Taylor then tells the story of a guy who works in a glass factory.  His job was fairly non-descript.  His work did not provide much interest; it was actually fairly unpleasant.  But the guy was not unhappy.  He was happy because his heart was in another place.  He coached a soccer team in his little town.  When work was finished, he would head to the soccer pitch, as they call the soccer field in England.  As Taylor says, he “became an amateur soccer coach.”  Then Taylor plays with the word, amateur.

Because I know Latin, I knew where she was going.  Even though he was an amateur, that “did not mean that he was unskilled at coaching, although he was certainly unpaid.  It meant that he loved what he was doing.  Coaching was his amore, the thing that wedded his life to the players and the whole village for whom they played.”  If you do not recognize that Latin word, it is part of the root word for “love.”  An amateur is someone who does what he or she does because of the love of the thing.  They are not professional only because they are not being paid.

Taylor ends the chapter by talking about what I would call a “general vocation” to which we are all called.  This larger vocation is “the job of loving God and neighbor as myself.”  She then elaborates.  “Over the years I have come to think of this as the vocation of becoming fully human.”  Once again, this is fairly simple, but it is not always easy.  It sounds simple to say love God and also your neighbor.  And doubtlessly, we fool ourselves that we really do love God.  Because God is rather abstract, it is easy to assume I love God.

But the loving of neighbor is not always so easy.  Of course, some of my neighbors are pretty easy.  There actually are some lovable folks in my daily life.  They make loving them easy.  I look more like a pro and not an amateur when I love them.  But then, there are others.  I am tempted to think God has provided a few rascals in my life.  “There you go,” says God, “try loving these rascals!”  They may be grumpy.  Often they seem way too demanding!  I have a couple complainers in my circle.  And then there is the one guy who is never happy regardless of how loving I am.  That guy always wants more.  That guy puts me back in love kindergarten every time!

It is with this cohort of people that my purpose becomes so clear.  I wince because I know God is not going to be content with me loving only the easy ones.  And God did advise that I love all my neighbors.  On my bad days, I can’t see why loving most of my neighbors isn’t enough.  If I can’t love all of them, then I need practice.  I need to work on the amore---the love---that makes me a really good amateur lover.

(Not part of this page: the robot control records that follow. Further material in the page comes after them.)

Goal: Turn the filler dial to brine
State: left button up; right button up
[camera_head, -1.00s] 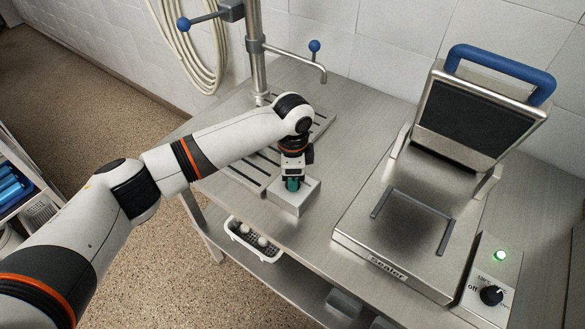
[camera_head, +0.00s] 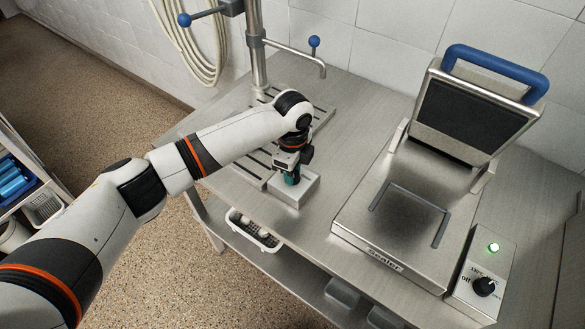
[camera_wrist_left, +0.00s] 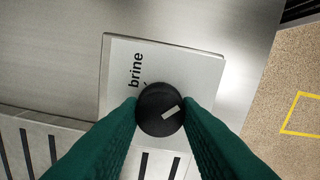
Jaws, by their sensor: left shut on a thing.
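The filler's control box (camera_head: 298,193) is a small pale metal block at the front edge of the steel table. My left gripper (camera_head: 291,178) points down onto it with green fingers. In the left wrist view, the fingers (camera_wrist_left: 160,112) are shut on the sides of the round black dial (camera_wrist_left: 157,98). The dial's white pointer mark lies right of its centre, slanting toward the right. The word "brine" (camera_wrist_left: 136,70) is printed on the panel above and left of the dial, and the pointer is not toward it. Part of the panel is hidden by the fingers. My right gripper is not in view.
A sealer (camera_head: 355,236) with a raised blue-handled lid stands to the right. Its own dial box (camera_head: 490,268) has a green light. A slotted drain grate (camera_head: 318,118) lies behind the filler box. A white basket (camera_head: 262,238) is on the lower shelf.

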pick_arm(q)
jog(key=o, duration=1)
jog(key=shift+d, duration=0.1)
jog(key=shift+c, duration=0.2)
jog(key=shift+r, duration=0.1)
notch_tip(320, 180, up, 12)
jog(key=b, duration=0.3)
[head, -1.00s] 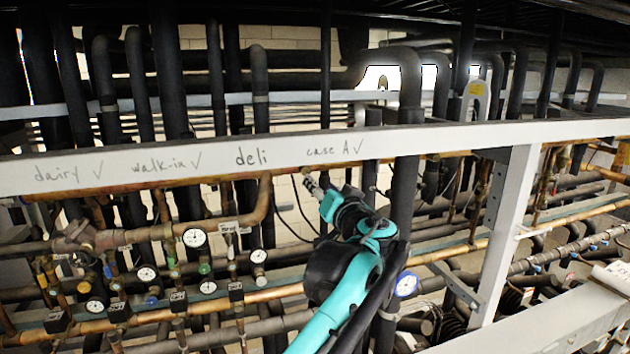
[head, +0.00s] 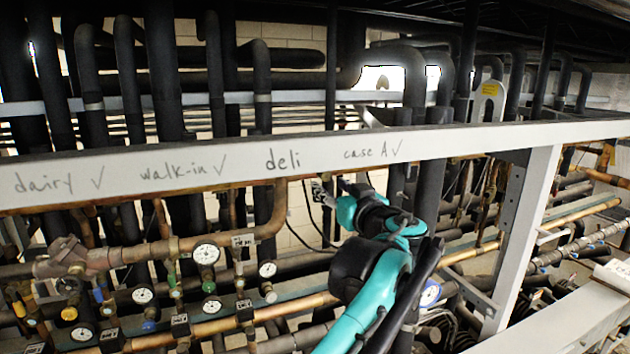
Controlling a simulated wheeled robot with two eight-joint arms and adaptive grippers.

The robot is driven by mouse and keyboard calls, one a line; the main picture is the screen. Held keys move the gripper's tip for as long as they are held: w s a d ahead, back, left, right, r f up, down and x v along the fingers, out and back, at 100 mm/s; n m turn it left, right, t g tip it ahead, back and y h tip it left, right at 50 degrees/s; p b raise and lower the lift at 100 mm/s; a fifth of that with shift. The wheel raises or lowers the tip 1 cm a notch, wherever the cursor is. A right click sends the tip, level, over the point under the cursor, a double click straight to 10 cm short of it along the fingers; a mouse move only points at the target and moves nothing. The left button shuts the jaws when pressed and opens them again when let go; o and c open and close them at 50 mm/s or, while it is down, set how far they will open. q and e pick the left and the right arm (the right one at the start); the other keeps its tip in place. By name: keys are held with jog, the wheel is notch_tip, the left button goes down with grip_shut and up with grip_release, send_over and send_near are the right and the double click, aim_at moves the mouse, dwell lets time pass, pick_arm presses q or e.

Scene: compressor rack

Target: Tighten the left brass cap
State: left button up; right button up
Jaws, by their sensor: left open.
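My left gripper (head: 322,190) is at the end of the teal and black arm, just under the white rail between the words "deli" and "case A". It is small and partly lost against the dark pipes; it is open, and I see nothing held in it. A copper pipe with an elbow (head: 270,225) runs to its left. I cannot make out a left brass cap for certain; small fittings sit among the gauges and valves at lower left. My right gripper is not in view.
The white rail (head: 225,165) with handwritten labels crosses in front of the pipes. Gauges (head: 206,254) and valves crowd the lower left. A white upright post (head: 520,235) stands right of my arm. Black insulated pipes fill the back.

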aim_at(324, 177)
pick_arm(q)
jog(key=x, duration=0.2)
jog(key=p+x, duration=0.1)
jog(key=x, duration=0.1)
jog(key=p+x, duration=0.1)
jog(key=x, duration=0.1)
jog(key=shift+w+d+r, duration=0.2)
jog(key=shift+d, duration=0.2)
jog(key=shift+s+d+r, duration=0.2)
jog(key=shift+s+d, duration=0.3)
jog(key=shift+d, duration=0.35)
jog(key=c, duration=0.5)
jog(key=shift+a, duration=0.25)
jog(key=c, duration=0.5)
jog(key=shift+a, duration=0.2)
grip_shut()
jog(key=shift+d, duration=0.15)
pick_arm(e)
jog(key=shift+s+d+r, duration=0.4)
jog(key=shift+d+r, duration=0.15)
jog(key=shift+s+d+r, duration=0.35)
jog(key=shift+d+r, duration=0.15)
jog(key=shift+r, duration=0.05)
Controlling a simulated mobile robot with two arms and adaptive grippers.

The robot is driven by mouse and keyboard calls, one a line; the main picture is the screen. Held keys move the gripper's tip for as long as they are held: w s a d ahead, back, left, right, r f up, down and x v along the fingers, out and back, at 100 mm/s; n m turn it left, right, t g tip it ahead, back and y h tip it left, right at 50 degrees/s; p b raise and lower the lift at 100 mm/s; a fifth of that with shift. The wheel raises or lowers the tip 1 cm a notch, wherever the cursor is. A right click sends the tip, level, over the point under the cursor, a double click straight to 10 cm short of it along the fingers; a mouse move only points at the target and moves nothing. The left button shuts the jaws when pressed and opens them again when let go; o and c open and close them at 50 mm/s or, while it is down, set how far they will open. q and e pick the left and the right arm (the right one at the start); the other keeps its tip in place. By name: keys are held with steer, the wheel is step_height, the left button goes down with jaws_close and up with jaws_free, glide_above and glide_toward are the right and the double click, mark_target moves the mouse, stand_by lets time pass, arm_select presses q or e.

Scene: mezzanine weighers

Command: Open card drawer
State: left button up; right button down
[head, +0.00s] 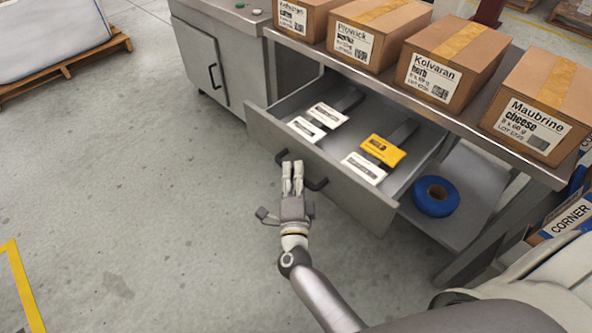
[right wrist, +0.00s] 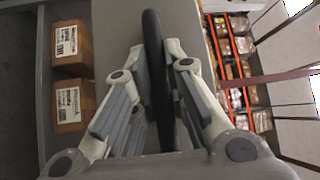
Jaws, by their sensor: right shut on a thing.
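The card drawer (head: 330,173) is a grey metal drawer under the steel bench, and it stands pulled out in the head view. Inside lie several cards, white ones (head: 328,115) and a yellow one (head: 383,150), with dark strips behind them. My right gripper (head: 292,165) is at the drawer's front, shut on the black drawer handle (head: 317,185). In the right wrist view the dark handle bar (right wrist: 157,80) runs between the two fingers (right wrist: 160,85). The fingers cover part of the handle. My left gripper is not in view.
Labelled cardboard boxes (head: 447,68) stand in a row on the bench top (head: 400,92). A blue tape roll (head: 436,196) lies on the shelf below, right of the drawer. A grey cabinet (head: 207,62) stands at left, and a loaded pallet (head: 70,68) beyond it. The floor before the drawer is clear.

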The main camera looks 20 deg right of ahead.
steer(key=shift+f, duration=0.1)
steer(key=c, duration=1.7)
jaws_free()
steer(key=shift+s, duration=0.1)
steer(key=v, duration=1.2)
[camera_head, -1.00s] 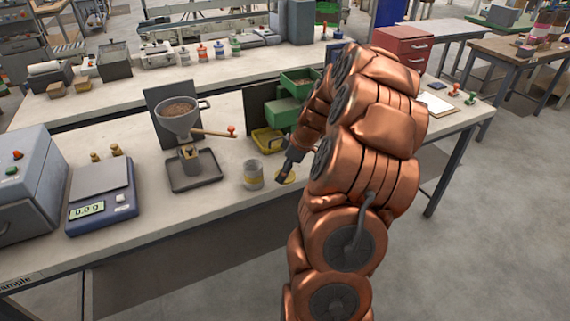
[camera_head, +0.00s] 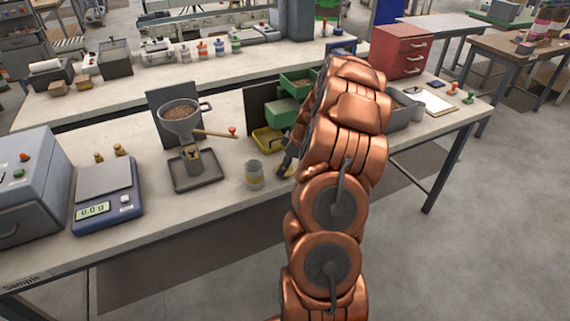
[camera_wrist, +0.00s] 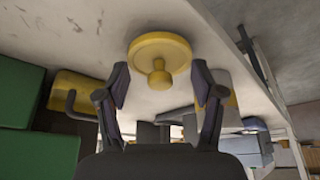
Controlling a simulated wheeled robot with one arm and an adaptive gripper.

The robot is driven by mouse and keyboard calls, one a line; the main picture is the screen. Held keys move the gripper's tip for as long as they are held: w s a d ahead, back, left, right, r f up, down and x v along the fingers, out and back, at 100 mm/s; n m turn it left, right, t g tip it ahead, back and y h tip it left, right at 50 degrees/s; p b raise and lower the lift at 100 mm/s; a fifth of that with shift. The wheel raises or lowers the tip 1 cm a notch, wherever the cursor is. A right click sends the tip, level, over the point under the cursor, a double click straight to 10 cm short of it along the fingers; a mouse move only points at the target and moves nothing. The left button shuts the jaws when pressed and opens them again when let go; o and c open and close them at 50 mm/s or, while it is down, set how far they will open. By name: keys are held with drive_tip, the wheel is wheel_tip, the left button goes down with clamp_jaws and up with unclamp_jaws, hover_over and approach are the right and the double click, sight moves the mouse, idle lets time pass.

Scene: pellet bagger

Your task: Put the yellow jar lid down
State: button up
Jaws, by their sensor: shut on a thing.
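The yellow jar lid (camera_wrist: 160,52), a round disc with a small knob, sits between the fingertips of my gripper (camera_wrist: 160,80) in the wrist view. The gripper is shut on it, with a finger on either side. In the head view, part of the lid (camera_head: 285,171) shows beside my gripper (camera_head: 288,160), mostly hidden by my arm. The lid is at or close over the bench top; I cannot tell whether it touches.
A funnel stand on a dark tray (camera_head: 196,180) and a scale (camera_head: 105,195) stand further left. Green bins (camera_head: 292,108) and a yellow bin (camera_head: 268,140) are behind the gripper. A grey bin (camera_head: 402,112) and clipboard (camera_head: 430,102) lie right. Bench front between scale and jar is clear.

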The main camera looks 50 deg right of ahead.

As I write all of this and experience the temptation to whimper a bit about how hard it is, I suddenly realize I, too, am a neighbor.  I am also the neighbor whom all my Christian and religious friends are called to love.  I am their test.  Perhaps on my bad days, I am one of the rascals.  It never occurs to me, but I am the arena in which some folks are working out their purpose.  If I am unlovable, then I am like that job that is hated and which never provides purpose or meaning.

I appreciate the clarity of Taylor’s discussion of living with purpose.  It is not that complicated.  The good news is she unhooks living with purpose from our job.  Too many folks think it has to be connected with job or work.  But that would discount kids, older people and the sick.  If purpose is tied up with work, then they are out of luck---or condemned to life without purpose.

Taylor’s word and now my word are: if you can love, you can have purpose.  Simply love God.  And equally, love neighbor.  If you can do that, then keep doing it.  You have found living with a purpose.